TSS: You've been involved with two actual or intended Austrian investment projects in the transport field - Austrian Airlines' entry last December into Slovak carrier Slovenské aerolínie, and the pending privatization of Bratislava airport. When we put these together with the project to complete a freeway linking Vienna and Bratislava by 2008, can we say that the burgeoning transportation sector reflects the new Austrian approach to Slovakia?

JR: Transport infrastructure is one of the three most basic investment sectors anywhere you go. It is not only a prerequisite for further development, but it is interesting in itself as an investment. This is especially true of the Vienna-Bratislava corridor. Austria is fairly well integrated into the European transport infrastructure, while Slovakia unfortunately still is not, for historical reasons. The Slovak-Austrian corridor has been regarded as a priority in this country for many years, but in Austria it ran afoul of the early impression that investors and ordinary people formed of countries like Slovakia that are now new members of the European Union.

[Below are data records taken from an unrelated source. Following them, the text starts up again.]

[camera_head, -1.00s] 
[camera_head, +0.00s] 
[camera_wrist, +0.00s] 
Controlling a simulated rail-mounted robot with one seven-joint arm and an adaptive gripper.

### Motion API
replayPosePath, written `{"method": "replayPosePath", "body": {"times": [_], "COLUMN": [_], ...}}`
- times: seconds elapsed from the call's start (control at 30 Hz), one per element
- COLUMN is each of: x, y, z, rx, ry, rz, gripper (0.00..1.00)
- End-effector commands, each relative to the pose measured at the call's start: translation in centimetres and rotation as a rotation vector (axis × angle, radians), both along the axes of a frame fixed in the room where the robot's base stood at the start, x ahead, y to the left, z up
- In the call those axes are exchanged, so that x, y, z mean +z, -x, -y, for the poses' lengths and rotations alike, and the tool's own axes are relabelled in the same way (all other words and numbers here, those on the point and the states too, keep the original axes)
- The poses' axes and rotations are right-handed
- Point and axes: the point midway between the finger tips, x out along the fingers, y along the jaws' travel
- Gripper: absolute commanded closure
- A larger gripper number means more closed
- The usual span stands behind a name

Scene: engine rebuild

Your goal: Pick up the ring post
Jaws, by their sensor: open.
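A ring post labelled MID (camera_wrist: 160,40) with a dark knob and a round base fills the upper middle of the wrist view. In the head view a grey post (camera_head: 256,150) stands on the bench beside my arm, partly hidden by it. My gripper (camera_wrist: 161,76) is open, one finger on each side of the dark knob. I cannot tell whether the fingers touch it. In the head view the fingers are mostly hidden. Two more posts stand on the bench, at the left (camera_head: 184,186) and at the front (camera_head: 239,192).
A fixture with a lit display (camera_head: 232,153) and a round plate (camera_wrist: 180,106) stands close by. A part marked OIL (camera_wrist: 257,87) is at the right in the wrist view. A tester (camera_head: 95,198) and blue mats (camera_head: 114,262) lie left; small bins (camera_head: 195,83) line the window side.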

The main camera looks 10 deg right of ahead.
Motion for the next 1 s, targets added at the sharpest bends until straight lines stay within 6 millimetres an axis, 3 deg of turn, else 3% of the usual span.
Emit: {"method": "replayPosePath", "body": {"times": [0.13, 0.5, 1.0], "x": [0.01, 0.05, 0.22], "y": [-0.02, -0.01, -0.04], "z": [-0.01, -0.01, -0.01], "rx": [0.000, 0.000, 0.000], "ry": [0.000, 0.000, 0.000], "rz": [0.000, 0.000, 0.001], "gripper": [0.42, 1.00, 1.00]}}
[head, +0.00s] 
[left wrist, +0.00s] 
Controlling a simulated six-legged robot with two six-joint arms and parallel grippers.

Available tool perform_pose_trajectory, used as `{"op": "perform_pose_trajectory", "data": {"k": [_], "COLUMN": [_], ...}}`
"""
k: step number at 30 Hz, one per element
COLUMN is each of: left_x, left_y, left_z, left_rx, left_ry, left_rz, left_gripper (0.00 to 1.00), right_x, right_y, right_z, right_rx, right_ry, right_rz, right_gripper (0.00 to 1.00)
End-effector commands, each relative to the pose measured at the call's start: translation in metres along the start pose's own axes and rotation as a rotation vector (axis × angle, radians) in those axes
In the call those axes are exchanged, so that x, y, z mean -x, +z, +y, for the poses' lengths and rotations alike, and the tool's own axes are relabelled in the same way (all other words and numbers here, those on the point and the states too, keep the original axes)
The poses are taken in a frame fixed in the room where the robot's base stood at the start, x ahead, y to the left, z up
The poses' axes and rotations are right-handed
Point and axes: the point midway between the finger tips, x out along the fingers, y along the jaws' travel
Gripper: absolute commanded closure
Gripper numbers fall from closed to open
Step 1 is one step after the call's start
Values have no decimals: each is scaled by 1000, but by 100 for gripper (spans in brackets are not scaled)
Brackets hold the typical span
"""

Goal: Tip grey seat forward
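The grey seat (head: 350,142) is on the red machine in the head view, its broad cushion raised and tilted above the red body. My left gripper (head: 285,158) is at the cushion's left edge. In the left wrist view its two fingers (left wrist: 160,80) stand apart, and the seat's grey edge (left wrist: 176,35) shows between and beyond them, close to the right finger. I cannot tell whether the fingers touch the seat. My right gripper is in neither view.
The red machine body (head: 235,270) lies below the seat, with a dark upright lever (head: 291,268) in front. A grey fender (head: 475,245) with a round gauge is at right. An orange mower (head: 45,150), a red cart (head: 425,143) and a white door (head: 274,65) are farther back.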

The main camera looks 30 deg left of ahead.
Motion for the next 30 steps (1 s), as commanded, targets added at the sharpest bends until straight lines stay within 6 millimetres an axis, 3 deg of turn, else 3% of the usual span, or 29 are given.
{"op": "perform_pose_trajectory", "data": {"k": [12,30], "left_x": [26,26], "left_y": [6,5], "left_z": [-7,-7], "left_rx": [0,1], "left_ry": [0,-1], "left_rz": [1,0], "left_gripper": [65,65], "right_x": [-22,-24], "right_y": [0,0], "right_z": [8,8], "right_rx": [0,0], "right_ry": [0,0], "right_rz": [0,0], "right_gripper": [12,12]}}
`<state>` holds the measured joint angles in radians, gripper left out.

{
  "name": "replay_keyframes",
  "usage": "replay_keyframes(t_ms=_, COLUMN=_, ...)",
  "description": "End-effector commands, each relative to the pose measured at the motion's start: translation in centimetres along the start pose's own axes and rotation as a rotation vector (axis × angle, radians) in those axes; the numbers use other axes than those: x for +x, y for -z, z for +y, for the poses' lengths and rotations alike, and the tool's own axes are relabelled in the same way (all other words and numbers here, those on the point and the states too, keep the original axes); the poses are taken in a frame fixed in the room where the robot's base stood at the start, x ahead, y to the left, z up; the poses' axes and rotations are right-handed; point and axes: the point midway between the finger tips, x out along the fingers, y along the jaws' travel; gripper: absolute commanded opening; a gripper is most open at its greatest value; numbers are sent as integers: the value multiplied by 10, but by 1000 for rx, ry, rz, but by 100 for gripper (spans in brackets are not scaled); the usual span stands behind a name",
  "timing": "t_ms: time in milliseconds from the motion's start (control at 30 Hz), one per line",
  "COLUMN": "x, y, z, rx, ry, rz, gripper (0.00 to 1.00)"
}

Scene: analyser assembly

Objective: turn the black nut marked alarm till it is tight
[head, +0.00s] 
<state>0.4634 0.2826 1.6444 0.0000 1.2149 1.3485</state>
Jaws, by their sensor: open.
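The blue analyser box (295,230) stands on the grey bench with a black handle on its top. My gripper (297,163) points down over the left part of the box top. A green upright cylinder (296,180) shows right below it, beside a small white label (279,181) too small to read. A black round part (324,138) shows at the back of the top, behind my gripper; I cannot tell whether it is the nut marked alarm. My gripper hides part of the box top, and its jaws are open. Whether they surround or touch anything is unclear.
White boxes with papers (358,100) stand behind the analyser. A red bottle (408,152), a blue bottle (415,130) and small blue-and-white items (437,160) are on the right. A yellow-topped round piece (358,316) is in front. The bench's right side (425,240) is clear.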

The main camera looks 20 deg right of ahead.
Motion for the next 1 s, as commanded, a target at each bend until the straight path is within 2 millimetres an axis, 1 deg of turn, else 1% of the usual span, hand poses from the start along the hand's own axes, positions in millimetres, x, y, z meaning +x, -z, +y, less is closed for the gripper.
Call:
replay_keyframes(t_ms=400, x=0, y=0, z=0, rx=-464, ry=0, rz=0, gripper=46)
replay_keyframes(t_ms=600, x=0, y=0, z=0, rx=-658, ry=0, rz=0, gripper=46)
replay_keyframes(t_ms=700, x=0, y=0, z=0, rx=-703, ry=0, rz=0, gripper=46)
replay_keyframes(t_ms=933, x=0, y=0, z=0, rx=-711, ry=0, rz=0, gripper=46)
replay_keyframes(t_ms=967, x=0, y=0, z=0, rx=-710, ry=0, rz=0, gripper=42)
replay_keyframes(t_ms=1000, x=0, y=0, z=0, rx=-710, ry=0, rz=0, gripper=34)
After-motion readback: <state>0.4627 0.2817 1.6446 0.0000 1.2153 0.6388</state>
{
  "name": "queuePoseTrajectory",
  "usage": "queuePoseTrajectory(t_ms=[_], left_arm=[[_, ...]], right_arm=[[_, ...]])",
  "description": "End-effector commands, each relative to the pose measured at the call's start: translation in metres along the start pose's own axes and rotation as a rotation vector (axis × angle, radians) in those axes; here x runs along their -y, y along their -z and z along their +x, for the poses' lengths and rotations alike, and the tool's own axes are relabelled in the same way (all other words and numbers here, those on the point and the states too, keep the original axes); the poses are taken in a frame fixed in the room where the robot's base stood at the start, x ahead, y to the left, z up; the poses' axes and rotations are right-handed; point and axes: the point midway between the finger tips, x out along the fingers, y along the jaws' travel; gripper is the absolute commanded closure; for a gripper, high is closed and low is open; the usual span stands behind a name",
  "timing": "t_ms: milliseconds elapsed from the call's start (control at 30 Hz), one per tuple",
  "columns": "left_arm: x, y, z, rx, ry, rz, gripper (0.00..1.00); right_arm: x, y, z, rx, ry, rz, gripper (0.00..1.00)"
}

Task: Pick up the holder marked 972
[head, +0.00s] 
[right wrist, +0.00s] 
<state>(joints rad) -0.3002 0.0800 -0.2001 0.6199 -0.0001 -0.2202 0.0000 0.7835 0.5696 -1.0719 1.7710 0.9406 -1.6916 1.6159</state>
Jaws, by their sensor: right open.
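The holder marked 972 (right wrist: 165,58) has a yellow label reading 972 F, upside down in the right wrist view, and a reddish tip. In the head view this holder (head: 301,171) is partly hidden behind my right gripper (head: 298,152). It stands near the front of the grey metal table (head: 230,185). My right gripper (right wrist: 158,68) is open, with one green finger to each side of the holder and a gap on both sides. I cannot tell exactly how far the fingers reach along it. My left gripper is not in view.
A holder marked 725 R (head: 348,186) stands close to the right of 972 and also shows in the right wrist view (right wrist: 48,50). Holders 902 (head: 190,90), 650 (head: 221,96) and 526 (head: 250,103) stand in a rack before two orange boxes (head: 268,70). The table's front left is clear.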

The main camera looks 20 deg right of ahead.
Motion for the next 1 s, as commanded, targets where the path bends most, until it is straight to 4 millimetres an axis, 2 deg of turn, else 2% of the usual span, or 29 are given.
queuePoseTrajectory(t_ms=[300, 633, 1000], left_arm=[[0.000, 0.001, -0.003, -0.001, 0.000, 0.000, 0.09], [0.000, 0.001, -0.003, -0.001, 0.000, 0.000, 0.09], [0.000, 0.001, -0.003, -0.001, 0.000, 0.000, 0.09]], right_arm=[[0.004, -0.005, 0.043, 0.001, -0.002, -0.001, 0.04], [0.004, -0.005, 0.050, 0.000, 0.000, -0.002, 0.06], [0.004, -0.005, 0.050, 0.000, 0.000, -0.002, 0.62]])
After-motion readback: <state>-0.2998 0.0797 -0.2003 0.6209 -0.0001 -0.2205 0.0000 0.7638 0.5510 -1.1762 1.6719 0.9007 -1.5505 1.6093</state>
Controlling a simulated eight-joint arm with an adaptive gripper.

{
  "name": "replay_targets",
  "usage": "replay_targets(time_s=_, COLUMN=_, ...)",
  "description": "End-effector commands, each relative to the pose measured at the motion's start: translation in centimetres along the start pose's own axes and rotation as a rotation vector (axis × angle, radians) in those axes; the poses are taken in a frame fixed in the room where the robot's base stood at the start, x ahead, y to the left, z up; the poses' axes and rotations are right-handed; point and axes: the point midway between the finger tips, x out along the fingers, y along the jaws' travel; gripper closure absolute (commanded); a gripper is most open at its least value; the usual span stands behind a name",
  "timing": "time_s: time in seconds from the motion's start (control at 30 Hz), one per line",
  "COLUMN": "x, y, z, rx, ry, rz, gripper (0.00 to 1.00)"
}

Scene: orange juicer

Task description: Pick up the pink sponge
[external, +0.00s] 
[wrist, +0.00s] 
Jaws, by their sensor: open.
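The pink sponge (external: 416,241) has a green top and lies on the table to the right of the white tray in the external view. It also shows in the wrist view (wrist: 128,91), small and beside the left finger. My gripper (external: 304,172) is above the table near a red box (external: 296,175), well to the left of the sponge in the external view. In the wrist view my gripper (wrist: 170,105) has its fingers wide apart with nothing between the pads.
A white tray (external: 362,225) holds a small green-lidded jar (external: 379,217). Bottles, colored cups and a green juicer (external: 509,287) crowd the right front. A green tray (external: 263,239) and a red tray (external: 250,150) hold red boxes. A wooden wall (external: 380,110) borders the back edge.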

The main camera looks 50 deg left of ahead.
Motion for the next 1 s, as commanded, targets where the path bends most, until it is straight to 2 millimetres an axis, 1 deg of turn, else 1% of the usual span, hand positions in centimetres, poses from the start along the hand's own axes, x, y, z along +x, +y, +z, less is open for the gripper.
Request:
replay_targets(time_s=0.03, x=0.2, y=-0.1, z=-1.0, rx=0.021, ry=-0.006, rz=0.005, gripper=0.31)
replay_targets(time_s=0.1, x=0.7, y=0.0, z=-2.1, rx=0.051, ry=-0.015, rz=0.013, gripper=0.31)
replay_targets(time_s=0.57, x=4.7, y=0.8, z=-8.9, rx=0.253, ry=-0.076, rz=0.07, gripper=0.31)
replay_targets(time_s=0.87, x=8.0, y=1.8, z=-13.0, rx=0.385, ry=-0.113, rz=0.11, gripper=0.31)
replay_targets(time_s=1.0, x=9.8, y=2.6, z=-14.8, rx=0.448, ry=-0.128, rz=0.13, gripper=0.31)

Studies have long shown that the triangle formed by Bratislava and Vienna and either [the Hungarian city of] Győr or Trnava has all the conditions to create an investment boom, with research and education centers, priority industrial areas and the human resources to make this all possible. This is politically interesting for both Slovakia and Austria, and precisely things like the privatization of the rail cargo company, of the airport, and of Slovenské aerolínie, are promising to turn this investment region into a reality. The development of this transport corridor will provide a springboard for a whole range of further development and growth.